Assembly of β-cyclodextrins acting as molecular bricks onto multiwall carbon nanotubes

Multimall carbon nanotube (MWCNT)-beta-cyclodextrin (beta-CD) composites have been successfully synthesized through combining polymer wrapping and layer-by-layer self-assembly techniques. The obtained materials were characterized in detail by X-ray diffraction, thermogravimetric analysis-differential scanning calorimetry, scanning electron microscopy, transmission electron microscopy, atomic force microscopy, and nulcear magnetic resonance.

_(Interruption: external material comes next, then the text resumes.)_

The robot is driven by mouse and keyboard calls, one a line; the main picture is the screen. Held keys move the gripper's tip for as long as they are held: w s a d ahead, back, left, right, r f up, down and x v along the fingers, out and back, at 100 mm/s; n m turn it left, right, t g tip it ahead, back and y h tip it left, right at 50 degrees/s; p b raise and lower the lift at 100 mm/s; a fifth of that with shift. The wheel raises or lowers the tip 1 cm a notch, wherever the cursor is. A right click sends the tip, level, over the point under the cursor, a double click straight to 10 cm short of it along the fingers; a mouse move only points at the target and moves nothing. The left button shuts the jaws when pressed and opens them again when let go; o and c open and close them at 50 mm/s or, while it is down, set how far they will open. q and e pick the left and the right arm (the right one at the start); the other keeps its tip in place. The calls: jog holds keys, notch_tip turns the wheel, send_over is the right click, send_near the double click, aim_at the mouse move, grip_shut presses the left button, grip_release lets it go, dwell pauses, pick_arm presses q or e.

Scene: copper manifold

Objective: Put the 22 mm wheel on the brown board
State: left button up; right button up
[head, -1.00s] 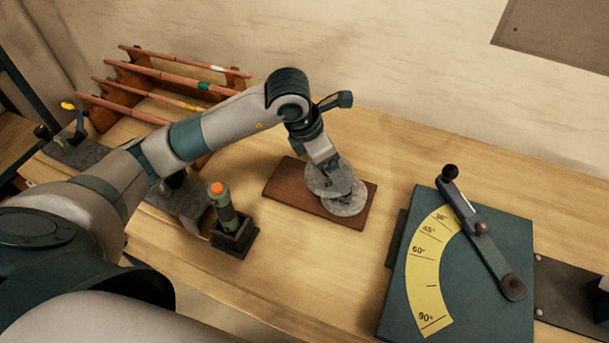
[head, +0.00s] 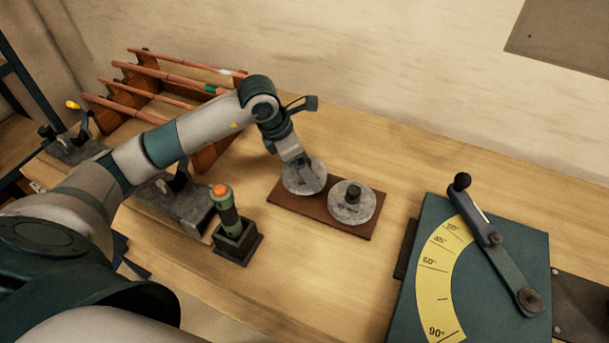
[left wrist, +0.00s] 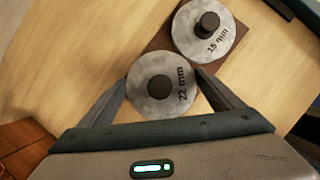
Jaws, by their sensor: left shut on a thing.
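The 22 mm wheel (left wrist: 174,73) is a grey metal disc with a dark centre, its label readable in the left wrist view. In the head view this wheel (head: 304,177) is at the left end of the brown board (head: 342,227). My left gripper (head: 303,165) is shut on it, with a finger on either side (left wrist: 160,80). I cannot tell whether it touches the board or is held just above. The 15 mm wheel (head: 352,212) lies on the board's right part, dark knob up; it also shows in the left wrist view (left wrist: 201,37). My right gripper is out of view.
A green handle with an orange top (head: 224,205) stands in a dark holder left of the board. A rack of copper pipes (head: 157,90) is behind left. A bending plate with a yellow angle scale (head: 437,270) and lever is at right. Bare bench lies behind the board.

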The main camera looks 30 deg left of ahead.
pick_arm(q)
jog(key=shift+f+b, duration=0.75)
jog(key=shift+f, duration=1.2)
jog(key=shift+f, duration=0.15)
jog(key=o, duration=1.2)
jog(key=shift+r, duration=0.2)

The analytical results indicated that the introduction of beta-CD debundled MWCNT bundles and endowed MWCNTs with uniform architecture. Furthermore, the obtained MWCNT-beta-CD composites possessed good dispersibility in both ethanol and water media, and the solution was found to be very stable for several weeks. To further clarify the interaction between MWCNTs and beta-CD, a molecular mechanics (MM) method was performed for the first time. Combining experimental results with MM simulations, a reasonable formation mechanism is also presented in this paper. The driving forces for the formation of well-defined MWCNT-beta-CD composites originated from (1) van der Waals forces between MWCNTs and beta-CD and (2) hydrogen-bonding interaction between adjacent beta-CD molecules. Both forces induced the ordered assembly and arrangement of beta-CD onto the surface of MWCNTs, where beta-CD molecules acted as molecular bricks.